10Or les autorités gouvernementales françaises avaient effectivement bien l’intention de remettre en route un processus décisionnel dans le domaine social7 par la promotion de leur idée d’un espace social européen, pour dépasser l’affront fait à l’automne 1981 quand leur mémorandum pour relancer l’intégration européenne, notamment autour de cet espace social, avait été accueilli dans l’indifférence la plus totale, le Conseil européen de Londres n’en ayant même pas mentionné l’existence. Un début d’ouverture dans le domaine social à l’échelon européen leur aurait par ailleurs permis de mieux asseoir leur processus de réforme socio-économique interne. Il s’agissait d’essayer d’étendre le projet socialiste français à l’échelon européen : créer un compromis politique et social autour de l’utilisation des nouvelles technologies comme créneaux de développement de l’emploi. Renouer à l’échelon européen les relations socioprofessionnelles prenait dès lors sens dans la perspective de l’établissement d’un tel compromis. Ainsi Pierre Bérégovoy, en tant que président du Conseil des affaires sociales, prit-il l’initiative de rencontres au sommet avec les autorités patronales et syndicales dès février 1984 dans le domaine du prieuré de Val Duchesse à Bruxelles8. Jacques Delors, dès son accession à la présidence de la Commission européenne le 1er janvier 1985 reprit au compte de la Commission l’initiative de Val Duchesse. La CES espérait beaucoup de cette nouvelle présidence et du processus dit de « dialogue social »9 qui avait été ainsi institué. Elle pensait qu’une nouvelle dynamique était à l’œuvre qui déboucherait à terme sur la mise en place tant d’une politique de développement industriel capable de résorber le chômage que sur l’adoption de normes sociales contraignantes, d’abord par le biais de directives, ensuite peu à peu par le biais de conventions collectives européennes. Les discours officiels10 du nouveau président de la Commission la rassuraient, bien que dès la première réunion du dialogue social le 31 janvier 1985, la CES fut confrontée à un texte présenté par les commissaires Arthur Lord Cockfield et Karl-Heinz Narjes sur le projet de marché intérieur qui la fit fermement réagir. La CEE y était transformée en un simple environnement favorable aux entreprises11.

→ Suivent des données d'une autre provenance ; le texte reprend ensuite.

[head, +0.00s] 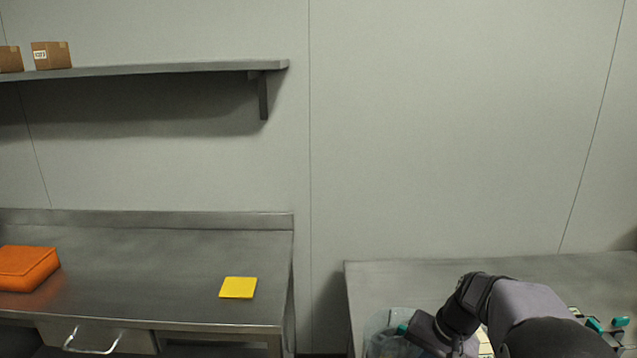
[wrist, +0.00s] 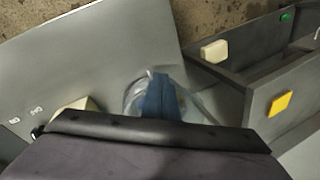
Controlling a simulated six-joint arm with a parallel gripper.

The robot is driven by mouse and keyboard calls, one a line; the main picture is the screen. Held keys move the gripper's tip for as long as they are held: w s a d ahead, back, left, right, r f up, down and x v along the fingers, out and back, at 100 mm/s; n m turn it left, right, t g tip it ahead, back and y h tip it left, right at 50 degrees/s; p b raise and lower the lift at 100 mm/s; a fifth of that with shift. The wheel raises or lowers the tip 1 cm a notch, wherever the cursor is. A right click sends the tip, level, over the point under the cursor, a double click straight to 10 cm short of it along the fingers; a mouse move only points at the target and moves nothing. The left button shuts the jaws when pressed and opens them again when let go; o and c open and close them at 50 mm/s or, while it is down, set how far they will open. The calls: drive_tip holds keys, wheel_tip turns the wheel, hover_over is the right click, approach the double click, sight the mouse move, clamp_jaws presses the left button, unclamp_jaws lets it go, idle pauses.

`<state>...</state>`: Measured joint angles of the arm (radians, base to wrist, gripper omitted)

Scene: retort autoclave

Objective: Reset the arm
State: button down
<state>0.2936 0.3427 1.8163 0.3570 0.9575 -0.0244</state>
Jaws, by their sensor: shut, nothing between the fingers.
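My arm reaches in from the lower right of the head view, bent over the right-hand table. My gripper (head: 403,329) points left and down beside a clear container (head: 378,322) at that table's front left. In the wrist view, the blue fingers of my gripper (wrist: 158,92) are together, with nothing seen between them. The clear container (wrist: 133,100) shows around and behind them. I cannot tell whether the fingers touch it. A dark part of my own body covers the bottom of the wrist view.
The right table (head: 385,280) holds small teal-ended items (head: 594,325), partly hidden by my arm. The left steel bench (head: 150,260) carries an orange block (head: 25,267) and a yellow square (head: 238,287). A wall shelf (head: 170,69) holds cardboard boxes (head: 51,55). A gap separates bench and table.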

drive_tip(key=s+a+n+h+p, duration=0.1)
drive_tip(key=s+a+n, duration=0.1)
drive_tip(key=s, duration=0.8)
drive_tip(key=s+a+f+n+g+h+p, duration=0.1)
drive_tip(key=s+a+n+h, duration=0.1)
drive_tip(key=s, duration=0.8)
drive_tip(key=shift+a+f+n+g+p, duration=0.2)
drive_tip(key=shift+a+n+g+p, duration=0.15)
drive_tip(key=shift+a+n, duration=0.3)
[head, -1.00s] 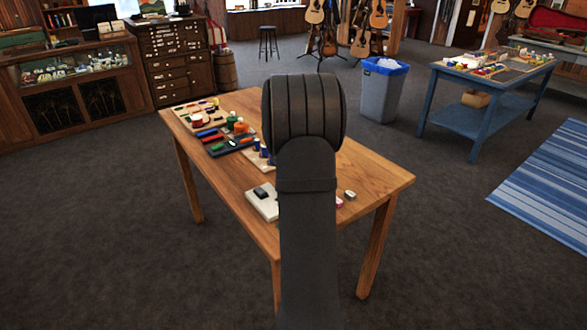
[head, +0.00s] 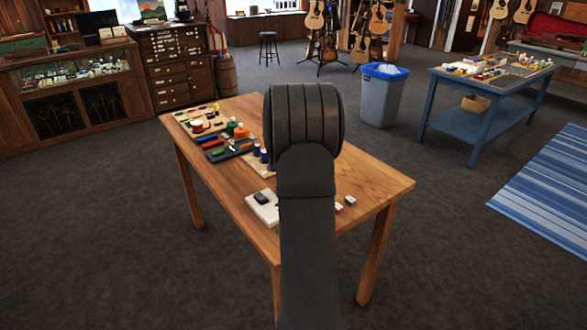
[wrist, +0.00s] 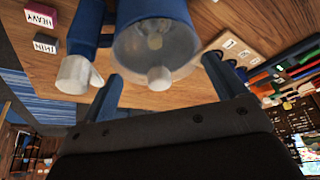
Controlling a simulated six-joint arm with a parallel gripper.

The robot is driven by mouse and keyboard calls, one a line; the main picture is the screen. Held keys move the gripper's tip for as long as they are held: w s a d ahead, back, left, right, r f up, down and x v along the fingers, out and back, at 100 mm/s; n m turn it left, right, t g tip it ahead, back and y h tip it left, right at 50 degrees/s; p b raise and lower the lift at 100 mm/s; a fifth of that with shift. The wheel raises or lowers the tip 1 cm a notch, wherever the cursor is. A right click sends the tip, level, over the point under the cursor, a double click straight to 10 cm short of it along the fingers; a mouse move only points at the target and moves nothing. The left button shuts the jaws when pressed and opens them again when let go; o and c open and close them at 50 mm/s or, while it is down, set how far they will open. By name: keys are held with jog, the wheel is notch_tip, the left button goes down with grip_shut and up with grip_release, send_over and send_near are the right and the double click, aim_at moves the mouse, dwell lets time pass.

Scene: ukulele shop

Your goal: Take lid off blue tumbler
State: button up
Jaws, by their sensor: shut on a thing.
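In the wrist view, my gripper (wrist: 160,82) has one finger on each side of a translucent round lid (wrist: 130,48) with a pale knob, and is shut on it. The blue tumbler (wrist: 150,7) shows just behind the lid. I cannot tell whether the lid still rests on its rim. A blue part with a pale, rounded end (wrist: 78,75) stands to the left, close to the tumbler. In the head view my arm hides the gripper, lid and tumbler.
The wooden table (head: 375,185) holds a pale block with a dark top (head: 263,207) and trays of coloured items (head: 228,147) at the far left. In the wrist view, blocks marked HEAVY (wrist: 40,16) and THIN (wrist: 46,43) lie at the left.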

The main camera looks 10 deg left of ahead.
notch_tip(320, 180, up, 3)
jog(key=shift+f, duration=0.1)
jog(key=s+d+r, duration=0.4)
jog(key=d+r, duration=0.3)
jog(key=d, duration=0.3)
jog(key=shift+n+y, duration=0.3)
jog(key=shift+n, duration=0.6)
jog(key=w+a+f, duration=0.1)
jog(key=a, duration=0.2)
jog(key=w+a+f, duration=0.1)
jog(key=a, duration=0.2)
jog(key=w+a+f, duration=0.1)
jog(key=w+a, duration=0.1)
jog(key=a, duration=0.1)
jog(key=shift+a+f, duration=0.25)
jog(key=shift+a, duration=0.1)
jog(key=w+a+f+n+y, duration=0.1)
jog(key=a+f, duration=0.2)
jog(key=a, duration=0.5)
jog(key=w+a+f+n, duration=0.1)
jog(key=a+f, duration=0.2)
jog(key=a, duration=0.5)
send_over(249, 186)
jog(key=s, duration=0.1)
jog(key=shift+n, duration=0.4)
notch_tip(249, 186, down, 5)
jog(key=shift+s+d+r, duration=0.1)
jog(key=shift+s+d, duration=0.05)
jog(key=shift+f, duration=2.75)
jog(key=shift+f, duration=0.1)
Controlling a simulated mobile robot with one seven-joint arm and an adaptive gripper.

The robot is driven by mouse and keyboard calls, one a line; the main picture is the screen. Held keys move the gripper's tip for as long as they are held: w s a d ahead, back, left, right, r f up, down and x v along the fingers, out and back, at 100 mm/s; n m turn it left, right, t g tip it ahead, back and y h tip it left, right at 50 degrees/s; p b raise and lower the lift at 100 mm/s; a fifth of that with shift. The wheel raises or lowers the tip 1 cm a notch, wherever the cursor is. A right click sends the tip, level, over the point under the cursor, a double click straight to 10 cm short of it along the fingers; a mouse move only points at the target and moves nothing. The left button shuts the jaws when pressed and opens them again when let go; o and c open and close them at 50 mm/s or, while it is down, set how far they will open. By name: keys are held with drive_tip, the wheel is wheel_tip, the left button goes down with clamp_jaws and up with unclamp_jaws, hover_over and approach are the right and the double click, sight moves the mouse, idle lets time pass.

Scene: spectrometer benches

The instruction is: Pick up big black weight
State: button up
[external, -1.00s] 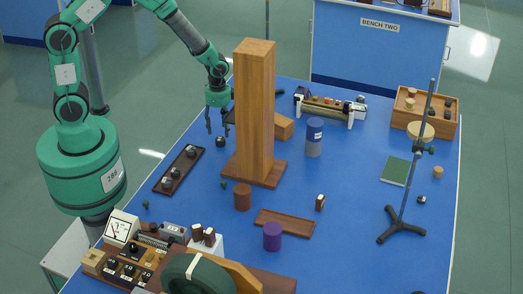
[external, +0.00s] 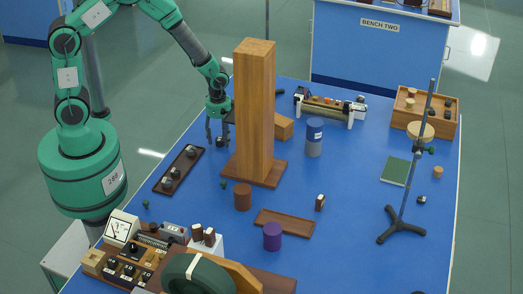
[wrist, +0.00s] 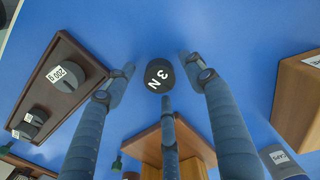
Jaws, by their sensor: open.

11Jacques Delors cependant réaffirma avec fermeté son intention d’établir un marché intérieur qui ne se fasse pas au détriment du social lors du congrès de la CES tenu à Milan en mai 1985. La CES avalisa donc en congrès le projet de marché intérieur à condition que celui-ci soit clairement assorti des conditions suivantes : que des politiques macroéconomiques accompagnent le projet et garantissent un développement équilibré entre les diverses régions et la création de nouveaux emplois ; que l’espace social européen soit installé de façon simultanée au marché unique ; que des politiques industrielles soient programmées au niveau européen qui puissent créer des liens durables de coopération entre les entreprises européennes et utiliser le secteur industriel public comme levier et stimulant12.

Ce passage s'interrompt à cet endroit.